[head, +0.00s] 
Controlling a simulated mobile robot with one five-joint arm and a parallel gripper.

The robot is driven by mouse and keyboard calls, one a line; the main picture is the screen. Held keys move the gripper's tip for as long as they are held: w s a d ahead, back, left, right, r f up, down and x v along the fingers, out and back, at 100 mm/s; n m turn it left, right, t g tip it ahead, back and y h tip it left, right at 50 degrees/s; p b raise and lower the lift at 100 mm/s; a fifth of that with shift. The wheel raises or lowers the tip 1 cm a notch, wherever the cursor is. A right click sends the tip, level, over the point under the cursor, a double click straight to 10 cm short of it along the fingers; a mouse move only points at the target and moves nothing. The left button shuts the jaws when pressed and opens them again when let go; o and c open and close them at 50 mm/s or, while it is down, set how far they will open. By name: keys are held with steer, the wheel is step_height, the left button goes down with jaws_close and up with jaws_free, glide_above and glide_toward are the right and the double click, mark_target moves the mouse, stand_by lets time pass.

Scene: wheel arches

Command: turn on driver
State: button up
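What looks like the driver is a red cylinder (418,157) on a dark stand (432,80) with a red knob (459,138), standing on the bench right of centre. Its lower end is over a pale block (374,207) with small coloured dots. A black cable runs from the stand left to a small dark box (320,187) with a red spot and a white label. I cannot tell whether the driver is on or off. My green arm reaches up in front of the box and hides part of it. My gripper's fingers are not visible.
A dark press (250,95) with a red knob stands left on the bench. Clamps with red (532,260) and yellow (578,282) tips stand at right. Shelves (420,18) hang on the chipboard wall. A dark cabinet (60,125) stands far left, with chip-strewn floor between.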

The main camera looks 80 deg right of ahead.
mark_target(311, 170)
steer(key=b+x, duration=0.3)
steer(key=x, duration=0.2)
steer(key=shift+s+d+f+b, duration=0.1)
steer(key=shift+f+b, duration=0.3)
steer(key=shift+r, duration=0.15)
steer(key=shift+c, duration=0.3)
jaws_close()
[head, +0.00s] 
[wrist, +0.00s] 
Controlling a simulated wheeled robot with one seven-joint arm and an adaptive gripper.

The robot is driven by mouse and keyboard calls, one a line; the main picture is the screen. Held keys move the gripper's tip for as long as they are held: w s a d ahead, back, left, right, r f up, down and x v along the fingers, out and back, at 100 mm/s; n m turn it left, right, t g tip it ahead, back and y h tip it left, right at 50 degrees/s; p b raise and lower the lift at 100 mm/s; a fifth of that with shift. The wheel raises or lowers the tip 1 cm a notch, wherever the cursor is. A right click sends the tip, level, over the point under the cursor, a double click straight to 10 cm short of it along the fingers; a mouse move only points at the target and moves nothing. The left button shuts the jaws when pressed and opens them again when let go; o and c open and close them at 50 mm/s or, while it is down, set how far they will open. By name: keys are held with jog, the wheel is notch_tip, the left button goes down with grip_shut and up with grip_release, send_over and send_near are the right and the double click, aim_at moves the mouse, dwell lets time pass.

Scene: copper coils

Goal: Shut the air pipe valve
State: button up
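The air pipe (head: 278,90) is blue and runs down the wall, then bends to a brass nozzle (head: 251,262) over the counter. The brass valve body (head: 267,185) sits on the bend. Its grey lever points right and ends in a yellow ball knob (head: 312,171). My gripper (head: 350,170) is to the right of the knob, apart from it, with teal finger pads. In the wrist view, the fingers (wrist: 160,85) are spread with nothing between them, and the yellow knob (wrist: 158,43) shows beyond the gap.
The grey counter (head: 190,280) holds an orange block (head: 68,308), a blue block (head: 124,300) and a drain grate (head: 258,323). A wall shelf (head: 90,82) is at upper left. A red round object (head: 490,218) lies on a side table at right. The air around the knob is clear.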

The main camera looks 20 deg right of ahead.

──────────────────────────────

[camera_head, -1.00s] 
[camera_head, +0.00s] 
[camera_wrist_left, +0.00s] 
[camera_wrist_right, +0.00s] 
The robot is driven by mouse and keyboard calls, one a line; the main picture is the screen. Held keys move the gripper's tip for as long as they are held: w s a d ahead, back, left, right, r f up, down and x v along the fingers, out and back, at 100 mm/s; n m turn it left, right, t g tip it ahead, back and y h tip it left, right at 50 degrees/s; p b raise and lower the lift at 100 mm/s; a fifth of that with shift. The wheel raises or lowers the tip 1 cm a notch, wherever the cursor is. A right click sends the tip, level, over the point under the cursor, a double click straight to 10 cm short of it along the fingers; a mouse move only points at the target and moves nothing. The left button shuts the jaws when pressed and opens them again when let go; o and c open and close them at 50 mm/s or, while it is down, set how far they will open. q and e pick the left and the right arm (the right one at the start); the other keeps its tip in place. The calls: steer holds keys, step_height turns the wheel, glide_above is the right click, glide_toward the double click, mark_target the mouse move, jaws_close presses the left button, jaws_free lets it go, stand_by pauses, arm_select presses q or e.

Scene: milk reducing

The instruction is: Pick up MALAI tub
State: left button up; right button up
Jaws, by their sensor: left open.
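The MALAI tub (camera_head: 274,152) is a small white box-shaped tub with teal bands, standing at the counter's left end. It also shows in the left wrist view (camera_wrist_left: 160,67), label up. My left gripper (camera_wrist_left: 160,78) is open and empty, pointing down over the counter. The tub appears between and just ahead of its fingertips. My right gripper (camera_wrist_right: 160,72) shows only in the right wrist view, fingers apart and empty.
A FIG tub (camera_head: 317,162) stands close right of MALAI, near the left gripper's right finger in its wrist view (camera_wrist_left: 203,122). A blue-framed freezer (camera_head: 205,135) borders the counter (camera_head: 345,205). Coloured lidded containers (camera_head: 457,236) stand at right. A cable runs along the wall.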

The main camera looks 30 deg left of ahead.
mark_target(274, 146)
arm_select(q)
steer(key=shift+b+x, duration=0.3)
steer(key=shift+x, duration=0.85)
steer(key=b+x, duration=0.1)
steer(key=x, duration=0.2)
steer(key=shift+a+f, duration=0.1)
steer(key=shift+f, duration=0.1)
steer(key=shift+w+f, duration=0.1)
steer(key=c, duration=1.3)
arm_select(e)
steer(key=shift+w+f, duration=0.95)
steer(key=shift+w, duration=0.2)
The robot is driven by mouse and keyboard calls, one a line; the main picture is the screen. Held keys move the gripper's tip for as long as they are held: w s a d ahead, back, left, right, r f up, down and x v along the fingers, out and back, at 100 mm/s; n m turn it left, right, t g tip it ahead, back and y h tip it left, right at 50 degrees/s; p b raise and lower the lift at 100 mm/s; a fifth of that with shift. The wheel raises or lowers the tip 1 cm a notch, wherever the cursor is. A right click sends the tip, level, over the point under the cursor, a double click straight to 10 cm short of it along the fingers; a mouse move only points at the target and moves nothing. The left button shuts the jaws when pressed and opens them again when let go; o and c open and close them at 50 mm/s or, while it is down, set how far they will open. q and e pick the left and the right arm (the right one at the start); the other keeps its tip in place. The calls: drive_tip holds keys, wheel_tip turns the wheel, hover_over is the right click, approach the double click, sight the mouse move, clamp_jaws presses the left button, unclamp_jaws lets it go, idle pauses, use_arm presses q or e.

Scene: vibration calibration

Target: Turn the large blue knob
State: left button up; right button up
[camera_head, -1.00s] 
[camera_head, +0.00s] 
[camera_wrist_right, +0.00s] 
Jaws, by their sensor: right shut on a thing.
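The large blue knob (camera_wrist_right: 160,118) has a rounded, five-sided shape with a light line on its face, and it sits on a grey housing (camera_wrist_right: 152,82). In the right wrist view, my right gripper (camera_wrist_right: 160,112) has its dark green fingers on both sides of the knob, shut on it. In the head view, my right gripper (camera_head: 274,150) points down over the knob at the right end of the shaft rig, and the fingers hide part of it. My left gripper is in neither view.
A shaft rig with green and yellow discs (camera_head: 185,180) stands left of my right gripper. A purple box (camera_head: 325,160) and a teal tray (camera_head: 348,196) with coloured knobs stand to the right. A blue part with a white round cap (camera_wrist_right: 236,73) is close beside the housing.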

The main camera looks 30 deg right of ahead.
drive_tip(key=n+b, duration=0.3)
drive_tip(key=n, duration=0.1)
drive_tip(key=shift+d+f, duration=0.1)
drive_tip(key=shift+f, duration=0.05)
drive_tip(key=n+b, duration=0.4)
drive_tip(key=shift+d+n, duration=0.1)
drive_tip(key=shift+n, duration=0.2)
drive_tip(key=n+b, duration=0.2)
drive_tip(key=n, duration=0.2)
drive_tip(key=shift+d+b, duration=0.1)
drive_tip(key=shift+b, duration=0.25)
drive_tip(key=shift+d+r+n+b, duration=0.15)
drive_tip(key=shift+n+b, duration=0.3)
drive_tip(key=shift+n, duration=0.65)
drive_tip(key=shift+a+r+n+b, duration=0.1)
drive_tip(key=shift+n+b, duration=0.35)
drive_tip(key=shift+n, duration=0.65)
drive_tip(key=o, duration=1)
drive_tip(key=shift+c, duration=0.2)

──────────────────────────────

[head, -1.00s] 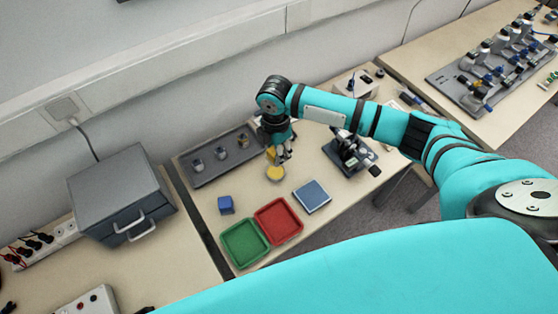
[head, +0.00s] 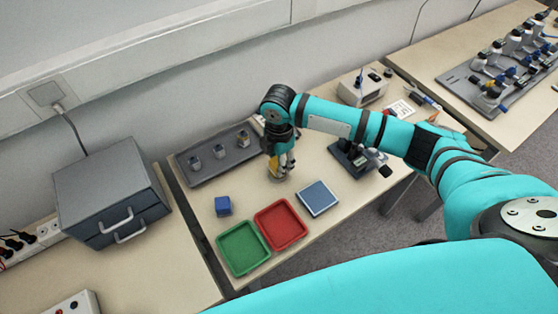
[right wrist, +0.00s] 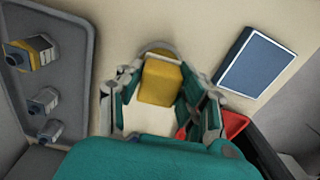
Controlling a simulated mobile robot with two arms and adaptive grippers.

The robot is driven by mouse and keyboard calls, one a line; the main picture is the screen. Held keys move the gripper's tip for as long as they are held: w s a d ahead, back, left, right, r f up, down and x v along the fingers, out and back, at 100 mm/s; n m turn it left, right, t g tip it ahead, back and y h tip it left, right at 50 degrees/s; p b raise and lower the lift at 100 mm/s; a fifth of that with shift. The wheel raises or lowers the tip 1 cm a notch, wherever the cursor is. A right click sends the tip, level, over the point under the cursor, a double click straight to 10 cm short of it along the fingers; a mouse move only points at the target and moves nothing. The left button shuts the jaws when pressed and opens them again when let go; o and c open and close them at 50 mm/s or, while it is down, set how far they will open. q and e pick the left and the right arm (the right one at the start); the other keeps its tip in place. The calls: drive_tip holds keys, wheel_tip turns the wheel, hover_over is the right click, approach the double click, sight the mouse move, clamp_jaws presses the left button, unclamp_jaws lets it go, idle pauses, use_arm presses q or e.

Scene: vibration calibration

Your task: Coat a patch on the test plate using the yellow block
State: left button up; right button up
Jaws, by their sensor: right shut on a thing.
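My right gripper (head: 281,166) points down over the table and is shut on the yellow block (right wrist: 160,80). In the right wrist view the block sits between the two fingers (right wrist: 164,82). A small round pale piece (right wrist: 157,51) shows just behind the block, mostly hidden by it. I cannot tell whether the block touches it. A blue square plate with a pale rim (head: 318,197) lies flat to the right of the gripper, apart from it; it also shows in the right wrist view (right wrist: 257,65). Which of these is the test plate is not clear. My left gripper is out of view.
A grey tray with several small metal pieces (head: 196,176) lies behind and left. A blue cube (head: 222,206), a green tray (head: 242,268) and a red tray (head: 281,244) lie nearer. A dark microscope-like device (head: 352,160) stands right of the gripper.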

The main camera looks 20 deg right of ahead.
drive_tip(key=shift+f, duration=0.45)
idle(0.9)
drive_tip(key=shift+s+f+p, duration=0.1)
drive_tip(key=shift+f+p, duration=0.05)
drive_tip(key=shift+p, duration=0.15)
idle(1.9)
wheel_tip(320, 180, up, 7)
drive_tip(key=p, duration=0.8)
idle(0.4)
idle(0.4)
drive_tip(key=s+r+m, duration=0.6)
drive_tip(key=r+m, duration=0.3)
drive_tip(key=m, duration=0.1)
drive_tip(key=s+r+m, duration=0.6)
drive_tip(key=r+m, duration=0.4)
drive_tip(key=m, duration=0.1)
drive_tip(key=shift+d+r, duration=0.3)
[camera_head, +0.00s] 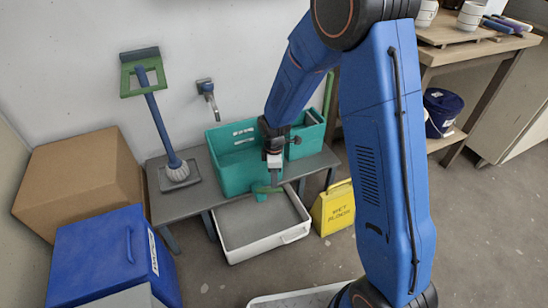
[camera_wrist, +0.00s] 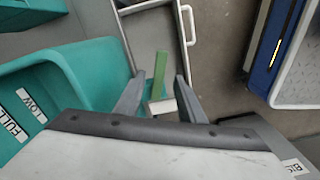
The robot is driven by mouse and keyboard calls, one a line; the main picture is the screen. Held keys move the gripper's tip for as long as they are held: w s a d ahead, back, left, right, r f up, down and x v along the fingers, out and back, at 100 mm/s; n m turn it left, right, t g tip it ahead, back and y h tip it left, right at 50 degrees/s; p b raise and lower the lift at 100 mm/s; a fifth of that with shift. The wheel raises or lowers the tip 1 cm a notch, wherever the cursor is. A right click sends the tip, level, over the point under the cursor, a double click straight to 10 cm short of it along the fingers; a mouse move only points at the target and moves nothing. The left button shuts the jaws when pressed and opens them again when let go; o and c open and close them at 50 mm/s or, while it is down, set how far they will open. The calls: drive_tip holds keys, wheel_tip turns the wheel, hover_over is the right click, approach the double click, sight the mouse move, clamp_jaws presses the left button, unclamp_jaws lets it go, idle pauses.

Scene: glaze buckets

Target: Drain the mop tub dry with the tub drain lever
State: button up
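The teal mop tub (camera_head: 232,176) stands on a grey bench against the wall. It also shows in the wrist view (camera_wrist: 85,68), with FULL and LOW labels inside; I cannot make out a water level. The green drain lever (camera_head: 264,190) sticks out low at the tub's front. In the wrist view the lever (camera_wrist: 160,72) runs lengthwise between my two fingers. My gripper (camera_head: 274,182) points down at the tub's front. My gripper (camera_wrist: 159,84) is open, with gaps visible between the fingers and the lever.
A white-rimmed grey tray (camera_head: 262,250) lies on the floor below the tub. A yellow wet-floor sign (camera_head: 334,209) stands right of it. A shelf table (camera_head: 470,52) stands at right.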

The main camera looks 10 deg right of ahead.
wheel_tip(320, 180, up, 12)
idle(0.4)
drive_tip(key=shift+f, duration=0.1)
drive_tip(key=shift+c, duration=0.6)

──────────────────────────────

### [Problem details]
The word "adaptive" appears in how many lines of the data? Answer with only the number.

### [Response to this exercise]
2